Oswald in Comics
Oswald the Lucky Rabbit was a 1927 creation of Walt Disney and the immediate predecessor to Mickey Mouse. However Walt lost the rights to the character when he left Universal Studios. Universal had commissioned the creation of the series and distributed the film. By laws of the time it was allowed to keep the character and assign its films to other animation studios. So production of the Oswald shorts was transferred first to the Winkler Studio and then to the Walter Lantz Studio.
In all 192 Oswald shorts were released between 1927 and 1943. While initially successful, the Oswald series was canceled as its popularity had declined by the 1940s. The character was given a cameo appearance in a 1951 Woody Woodpecker film but that was his last appearance in an animated film.
The character was redesigned by Lantz studio artist Manuel Moreno, inspired by a rabbit from the short Fox and the Rabbit (1935), his new design debuted in Case of the Lost Sheep (1935), this look would be more appropriate with the colorization in cartoons and also in comics.
Oswald had more endurance as a comic book character. He had been licensed to the company later known as DC back in 1935 and had his first appearance there in the pages of "New Fun" #1. However DC ended his series in 1936.
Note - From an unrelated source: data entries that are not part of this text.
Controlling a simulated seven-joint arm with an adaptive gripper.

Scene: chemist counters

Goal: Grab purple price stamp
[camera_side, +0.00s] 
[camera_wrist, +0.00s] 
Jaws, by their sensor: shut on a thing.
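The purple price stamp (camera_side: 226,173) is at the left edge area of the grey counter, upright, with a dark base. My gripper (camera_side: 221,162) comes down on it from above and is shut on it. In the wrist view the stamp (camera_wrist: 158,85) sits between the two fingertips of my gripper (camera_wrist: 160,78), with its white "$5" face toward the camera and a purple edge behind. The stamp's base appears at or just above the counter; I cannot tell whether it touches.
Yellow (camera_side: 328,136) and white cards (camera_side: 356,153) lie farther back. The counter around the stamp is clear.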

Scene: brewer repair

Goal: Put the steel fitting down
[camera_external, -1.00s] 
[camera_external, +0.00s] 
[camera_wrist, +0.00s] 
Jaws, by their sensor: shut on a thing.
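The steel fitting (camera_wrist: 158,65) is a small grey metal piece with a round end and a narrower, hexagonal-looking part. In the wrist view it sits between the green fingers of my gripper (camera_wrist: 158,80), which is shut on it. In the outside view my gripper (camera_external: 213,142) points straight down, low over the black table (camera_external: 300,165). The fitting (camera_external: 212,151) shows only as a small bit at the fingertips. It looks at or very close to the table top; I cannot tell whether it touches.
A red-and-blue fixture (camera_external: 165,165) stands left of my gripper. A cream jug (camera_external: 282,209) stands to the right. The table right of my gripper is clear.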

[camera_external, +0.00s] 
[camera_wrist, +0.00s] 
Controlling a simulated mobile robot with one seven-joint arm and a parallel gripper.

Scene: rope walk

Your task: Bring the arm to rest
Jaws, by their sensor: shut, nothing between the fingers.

The Walter Lantz Studio then licensed him to Dell Comics along with other of its properties. Dell published stories starring him from 1942 to the early 1960s. The Walter Lantz characters were also licensed to comic book companies outside the United States and Oswald kept making appearances for decades. However his status was not as prominent as Woody Woodpecker and his supporting cast. Oswald was becoming obscure.
In Bonkers story The Temple of Doom published in Disney Adventures #03, 1995, there is a black and white rabbit named Nimrod who appears to replace Oswald.
In 1999, Universal Studios released a new series of Woody Woodpecker: The New Woody Woodpecker Show, although Oswald did not appear, it did have licensed products and comics, having a look close to the original and the color blue.
In the Dennis the Duck episode of House of Mouse, the duck of the same name also appears to be a replacement for Oswald.
In 2006, Universal Studios traded the rights to Oswald back to the Walt Disney Company in exchange for releasing broadcaster Al Michaels from his contract. Disney then gained full rights to the 26 Oswald films created by its founder back in the 1920s. They were able to release all of them on DVD in 2007 and started selling Oswald merchandise. Meanwhile Universal has kept the rights to the other 176 Oswald films and includes some of them in its own DVD releases.
Oswald made his return as a character in the video game Epic Mickey as well as his return to comics in the graphic novel based on the game.
As the first forgotten Disney character, Oswald became the leader of the world of other forgotten and underrated Disney cartoons, making it resemble old Disneyland, with statues of him replacing Mickey. After his world became a wasteland by the Phantom Blot, Oswald went into hiding as was forced to help Mickey, his successor and younger brother, to reclaim his wasteland. Throughout the game, Mickey must also attempt to redeem himself to the wasteland as well as the brother he never knew he had.
In the upcoming sequel to Epic Mickey it's been confirmed that Oswald shall be a playable character alongside Mickey.